Somewhere within the mists that shroud our history, the Greek people lost their macaroni making propensities. This is a great shame, as we were nowhere to be seen when the Italian pasta eating craze took over the world by store and were thus, unable to profit from it, our cuisine losing the sexiness that it might otherwise have had. This, it should be emphasized, took place through no fault of our own, but rather, as a result of Roman commercial aggression. Athenaeus described the Greeks of Italy as having created the first patents . According to his “Deipnosophistae” in 500 BC, in the Greek city of Sybaris in southern Italy, there were annual culinary competitions. The victor was given the exclusive right to prepare and sell his masterchef signature dish for one year. This is a practice that obviously was discontinued after the city was taken over by the Romans along with all intellectual property therein. Nonetheless, there is something truly comforting in knowing that our kitchen ruled aeons before George Kalombaris was assembled by the Australian television networks. Had we been able to cling to those patents and preserved them, chances are the Magna Graecian resturants of today, would be purveying Spaghetti alla dolmadaque, fettucini γιαχνί, ravioli γεμιστά and making an absolute killing. After all, while watching two star crossed lovers commence sucking at opposite ends of a strand of spaghetti in order for their lips to meet in the middle, witnessing two erotically charged Greeks gulp down chunks of souvlaki, tzatziki dripping ominously onto their chins, in order to achieve the same effect, is downright ridiculous.

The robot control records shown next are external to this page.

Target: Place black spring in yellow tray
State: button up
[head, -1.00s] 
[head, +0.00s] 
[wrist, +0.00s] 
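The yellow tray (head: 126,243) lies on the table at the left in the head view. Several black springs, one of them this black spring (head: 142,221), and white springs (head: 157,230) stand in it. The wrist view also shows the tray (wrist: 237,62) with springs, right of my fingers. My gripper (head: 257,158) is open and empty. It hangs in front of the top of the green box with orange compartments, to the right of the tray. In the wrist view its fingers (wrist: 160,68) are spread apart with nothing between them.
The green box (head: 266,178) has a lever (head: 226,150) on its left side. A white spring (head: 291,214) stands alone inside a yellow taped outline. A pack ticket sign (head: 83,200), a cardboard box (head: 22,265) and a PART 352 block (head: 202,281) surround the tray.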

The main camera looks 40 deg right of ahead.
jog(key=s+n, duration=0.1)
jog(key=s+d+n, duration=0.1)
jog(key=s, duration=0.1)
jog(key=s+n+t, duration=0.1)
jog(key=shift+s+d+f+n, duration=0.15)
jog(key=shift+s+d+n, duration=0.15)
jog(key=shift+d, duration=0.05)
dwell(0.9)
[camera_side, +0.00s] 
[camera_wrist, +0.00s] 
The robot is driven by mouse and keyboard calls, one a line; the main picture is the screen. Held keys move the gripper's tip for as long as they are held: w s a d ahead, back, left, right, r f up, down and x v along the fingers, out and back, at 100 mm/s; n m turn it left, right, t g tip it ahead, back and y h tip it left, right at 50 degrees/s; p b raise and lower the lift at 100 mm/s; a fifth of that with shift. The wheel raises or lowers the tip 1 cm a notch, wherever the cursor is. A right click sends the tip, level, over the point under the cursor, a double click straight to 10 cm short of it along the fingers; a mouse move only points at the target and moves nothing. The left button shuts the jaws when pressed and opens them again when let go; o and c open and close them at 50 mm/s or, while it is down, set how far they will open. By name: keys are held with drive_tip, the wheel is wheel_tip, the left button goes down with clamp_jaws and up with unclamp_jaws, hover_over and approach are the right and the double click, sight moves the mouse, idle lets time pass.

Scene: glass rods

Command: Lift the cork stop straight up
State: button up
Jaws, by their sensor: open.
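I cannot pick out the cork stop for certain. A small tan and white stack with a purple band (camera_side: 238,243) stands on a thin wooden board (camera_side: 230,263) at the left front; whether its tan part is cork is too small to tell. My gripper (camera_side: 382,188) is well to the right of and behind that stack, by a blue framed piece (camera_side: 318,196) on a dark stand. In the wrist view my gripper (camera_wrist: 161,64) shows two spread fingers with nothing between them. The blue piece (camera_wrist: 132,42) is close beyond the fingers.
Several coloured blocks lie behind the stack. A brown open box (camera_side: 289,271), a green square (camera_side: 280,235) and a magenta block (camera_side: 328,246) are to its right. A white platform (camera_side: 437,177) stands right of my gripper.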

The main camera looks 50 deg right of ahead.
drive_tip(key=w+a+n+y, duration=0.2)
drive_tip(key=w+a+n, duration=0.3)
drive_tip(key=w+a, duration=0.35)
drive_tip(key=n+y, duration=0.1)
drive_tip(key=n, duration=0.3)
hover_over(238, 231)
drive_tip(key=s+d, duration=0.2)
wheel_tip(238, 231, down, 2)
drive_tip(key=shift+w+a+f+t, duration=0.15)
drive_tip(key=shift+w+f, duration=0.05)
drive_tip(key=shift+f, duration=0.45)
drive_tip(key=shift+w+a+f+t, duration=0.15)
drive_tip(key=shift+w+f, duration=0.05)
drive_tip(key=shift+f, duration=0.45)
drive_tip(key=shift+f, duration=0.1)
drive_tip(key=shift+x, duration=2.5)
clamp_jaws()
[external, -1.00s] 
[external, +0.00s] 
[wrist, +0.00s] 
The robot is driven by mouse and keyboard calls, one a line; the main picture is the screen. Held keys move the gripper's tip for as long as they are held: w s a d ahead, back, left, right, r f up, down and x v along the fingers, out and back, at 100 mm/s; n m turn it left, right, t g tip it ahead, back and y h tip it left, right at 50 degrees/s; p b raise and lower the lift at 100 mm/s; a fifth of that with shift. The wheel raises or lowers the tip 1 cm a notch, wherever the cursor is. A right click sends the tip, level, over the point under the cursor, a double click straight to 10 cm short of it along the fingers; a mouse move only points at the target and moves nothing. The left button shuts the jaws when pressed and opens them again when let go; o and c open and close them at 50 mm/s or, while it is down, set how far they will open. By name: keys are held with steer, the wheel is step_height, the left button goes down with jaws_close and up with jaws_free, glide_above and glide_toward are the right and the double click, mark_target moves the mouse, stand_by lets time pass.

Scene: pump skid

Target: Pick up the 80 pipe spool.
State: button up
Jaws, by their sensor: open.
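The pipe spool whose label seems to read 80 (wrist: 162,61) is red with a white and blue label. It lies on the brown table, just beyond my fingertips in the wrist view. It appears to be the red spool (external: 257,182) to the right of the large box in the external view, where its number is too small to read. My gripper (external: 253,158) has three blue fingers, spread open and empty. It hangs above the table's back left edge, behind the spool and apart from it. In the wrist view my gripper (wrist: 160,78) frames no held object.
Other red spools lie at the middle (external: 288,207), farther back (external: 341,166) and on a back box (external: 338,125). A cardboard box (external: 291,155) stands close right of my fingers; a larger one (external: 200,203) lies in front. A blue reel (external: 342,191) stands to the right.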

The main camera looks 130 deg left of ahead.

Patents aside, the enduring Hellenic affiliation to pasta is best expressed by the late lamented Thanasis Veggos, in the movie: «Ο παλαβός κόσμος του Θανάση». Hired το participate in an advertisement for spaghetti, he cannot contain himself and gorges himself on the entire plate, all the while signing the jingle: «Τρώτε μακαρόνια, τρώτε μακαρόνια, είναι μια απόλαυση υγιεινή!
Τρώνε οι παππούδες, τρώνε και τα εγγόνια, είναι μια απόλαυση σωστή!» Move over then Elgin Marbles. It’s time we reclaimed our heritage. We are hungry for it.